The US stock volatility has been tame, but finally awoke a little. It is now inevitable to suppress the uncertainly that’s plaguing investors. For a long while, US assets, particularly Nasdaq related company shares, remained insulated from global crisis that persisted left and right. Last Friday presented a massive wake-up call. Not terribly shocking considering the last major cycle reset was in 2008 and upside catalysts were barely convincing. A bull market has persisted for many years and now questions must be asked. A near 7% loss in one week for the Nasdaq sends a mild panic in the system, especially since Nasdaq was slowly becoming viewed as a “safe haven.” Perhaps that is why when so called “quality”, innovative related shares began to show weakness then an all-out selling pressure persisted during last Friday. Corporate earnings are slowly feeling the pain from EM and commodities. It might have taken a while, but corporate earnings are slowly acknowledging the soft economic numbers that have been somewhat dismissed (or ignored).


Realizations & Actions

Navigators of risk-reward now have an action-pact set up. The Fed is losing credibility even faster than imagined. In a inter-linked world, soft commodities and soft demand have major consequences. The recent, very mild US recovery that’s marketed by political forces dismisses the struggles of small businesses and the middle class. Isolating market risk to EM or commodities is reckless in many respects since markets do sink in a synchronized manner when all-out panic sets in. Lessons from 2008 remind us that when the truth is discovered, a collective emotional response is inevitable. Many anticipate intervention in developed markets like the one seen in China, if markets continue with sharp drops. However, it is an understatement to claim that the recent corrections are enough. There is no magic in timing the market, but regulators/policymakers are struggling to defer the truth further out. Central Banks have used tons of ammunition, but now must admit their limitations. The idolization of Central Banks is what glued the markets higher with a tame volatility. Yet, investors are realizing the Fed’s lack of power, which leads to unsettling results.

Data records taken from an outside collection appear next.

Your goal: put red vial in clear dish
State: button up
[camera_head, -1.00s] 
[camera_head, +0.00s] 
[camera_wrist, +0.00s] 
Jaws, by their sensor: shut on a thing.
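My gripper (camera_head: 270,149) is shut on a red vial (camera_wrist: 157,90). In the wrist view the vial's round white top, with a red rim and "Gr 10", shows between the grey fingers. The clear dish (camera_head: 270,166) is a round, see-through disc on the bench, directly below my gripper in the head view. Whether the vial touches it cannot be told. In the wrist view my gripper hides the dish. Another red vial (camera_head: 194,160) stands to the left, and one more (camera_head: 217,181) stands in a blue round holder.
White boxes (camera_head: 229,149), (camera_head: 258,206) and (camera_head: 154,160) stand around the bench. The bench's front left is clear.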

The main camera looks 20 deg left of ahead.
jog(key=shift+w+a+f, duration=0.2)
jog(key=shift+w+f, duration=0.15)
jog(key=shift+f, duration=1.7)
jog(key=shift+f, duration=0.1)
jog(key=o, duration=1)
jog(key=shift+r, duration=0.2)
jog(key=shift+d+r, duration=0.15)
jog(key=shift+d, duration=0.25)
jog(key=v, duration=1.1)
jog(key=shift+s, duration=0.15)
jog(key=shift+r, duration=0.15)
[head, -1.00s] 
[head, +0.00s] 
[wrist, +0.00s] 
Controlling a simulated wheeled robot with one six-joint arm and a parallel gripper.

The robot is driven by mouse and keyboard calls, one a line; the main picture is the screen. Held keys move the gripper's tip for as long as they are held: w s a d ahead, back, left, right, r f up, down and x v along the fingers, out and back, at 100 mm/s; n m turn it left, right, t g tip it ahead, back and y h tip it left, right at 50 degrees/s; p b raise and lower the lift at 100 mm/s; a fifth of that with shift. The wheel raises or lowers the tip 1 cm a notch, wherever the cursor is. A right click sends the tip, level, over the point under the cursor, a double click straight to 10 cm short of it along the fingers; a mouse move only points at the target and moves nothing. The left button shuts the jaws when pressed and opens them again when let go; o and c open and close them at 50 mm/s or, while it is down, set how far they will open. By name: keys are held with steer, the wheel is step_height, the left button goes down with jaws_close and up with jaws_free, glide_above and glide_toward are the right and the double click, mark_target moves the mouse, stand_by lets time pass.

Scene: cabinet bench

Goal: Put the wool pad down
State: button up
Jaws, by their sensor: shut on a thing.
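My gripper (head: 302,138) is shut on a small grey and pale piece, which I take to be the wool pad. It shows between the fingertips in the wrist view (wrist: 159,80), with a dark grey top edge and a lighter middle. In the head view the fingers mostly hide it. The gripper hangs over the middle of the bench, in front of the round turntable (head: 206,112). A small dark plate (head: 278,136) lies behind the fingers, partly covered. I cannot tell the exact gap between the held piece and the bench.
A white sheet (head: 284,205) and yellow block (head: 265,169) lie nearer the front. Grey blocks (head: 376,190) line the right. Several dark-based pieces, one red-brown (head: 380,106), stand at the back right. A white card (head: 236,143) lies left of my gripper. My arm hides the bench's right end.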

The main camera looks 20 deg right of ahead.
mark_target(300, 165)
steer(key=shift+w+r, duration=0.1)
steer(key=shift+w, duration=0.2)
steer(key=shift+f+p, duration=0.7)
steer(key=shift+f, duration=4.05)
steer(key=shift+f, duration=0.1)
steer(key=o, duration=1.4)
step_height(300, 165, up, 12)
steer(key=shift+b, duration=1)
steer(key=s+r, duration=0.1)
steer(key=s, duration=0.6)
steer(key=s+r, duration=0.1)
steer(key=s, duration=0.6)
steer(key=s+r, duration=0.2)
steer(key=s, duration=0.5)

Many interpretations persist during panicky times like this, but, simply, this correction was long overdue. Fear is not the answer, but discovering the truth is the sane and only approach. BRICS have collapsed (hurt by commodities mainly), the Dollar is by far the best currency and interest rates are not set to go higher. These three themes were known before the start of the year and remain intact even amidst the current “crisis.”

Article Quotes:

“ The purchasing managers' index for the currency area, compiled by data company Markit, edged up from 53.9 in July to 54.1 in August — a figure well above the crucial 50 level that marks an expansion in activity and one of the highest over the past four years. The PMIs are watched closely by the region’s policymakers and the uptick will come as a relief after disappointing news on growth last week. The picture was less optimistic in the US where data also compiled by Markit, suggested manufacturing growth in August slowed to its weakest pace since October 2013. Businesses cited the strength of the dollar crimping exports sales together with weaker global demand, Markit said. The data could provide further pause for thought for the US Federal Reserve ahead of a decision next month whether to start raising interest rates. In the eurozone, preliminary GDP figures for the second quarter, published last Friday, suggested the region’s recovery lost momentum over the spring despite a cocktail of low oil prices, a weaker euro and aggressive monetary easing by the European Central Bank. The official figures put growth at 0.3 per cent, against 0.4 per cent for the opening three months of the year.” (Financial Times, August 21, 2015)

“Central banks are increasingly using communication as an integral element of monetary policy. While initially financial markets were the main audience, in recent years there has been increasing attention paid to communicating with the general public. The reason is that the effects of monetary policy largely operate through expectations, and that the set of relevant actors also includes the household sector. For instance, expectations about the economic outlook can be an important determinant of the consumption and investment decisions that households make on a daily basis (Blinder et al 2008)… Turning to building people’s knowledge of monetary policy, we find clear evidence that the media channel is important. In the survey, we ask people to indicate whether they use sources such as newspapers, television or the Internet to acquire information on the ECB. We use this information in various ways to study the effects on knowledge. For instance, following Blinder and Krueger (2004), we compute a measure for the intensity of information and a measure for the diversity of information. The first measure is the fraction of sources through which the person often hears about monetary policy, while the second measure is the fraction of media sources through which the person never gets information about the ECB. We use these two measures in a set of regressions that seek to explain variation in knowledge across respondents.” (VOX, August 23, 2015)


Key Levels: (Prices as of Close: August 21, 2015)

S&P 500 Index [1970.89] – The very sharp drop revisits levels from February 2015. In May, June, and July, markets hinted of a top around 2120 with buyers' interest fading.

Crude (Spot) [$40.45] – Prior attempts to bottom at $50 failed. The attempt to surpass $60 ended up being rejected due to seller’s pressure. Two years ago in August, Crude stood at $112 to put things in perspective. The bottom has not formed yet.

Gold [$1,118.25] – Selling pressure eased around $1,200 on multiple occasions. Yet, the recent break below $1,100 was short lived. In the near-term a climb back to $1,200 is not surprising, but the cyclical weakness remains.

DXY – US Dollar Index [96.52] – Since March the dollar strength has paused. However, that occurred after the major surge from the second half of 2014. In the near-term trading pattern appears range bound.

US 10 Year Treasury Yields [2.03%] – The peak on June 11, 2015 at 2.49% suggests the realization of slow growth. Since then yields have declined, showcasing a lack of growth and, in turn, a lack of rate hike potentials.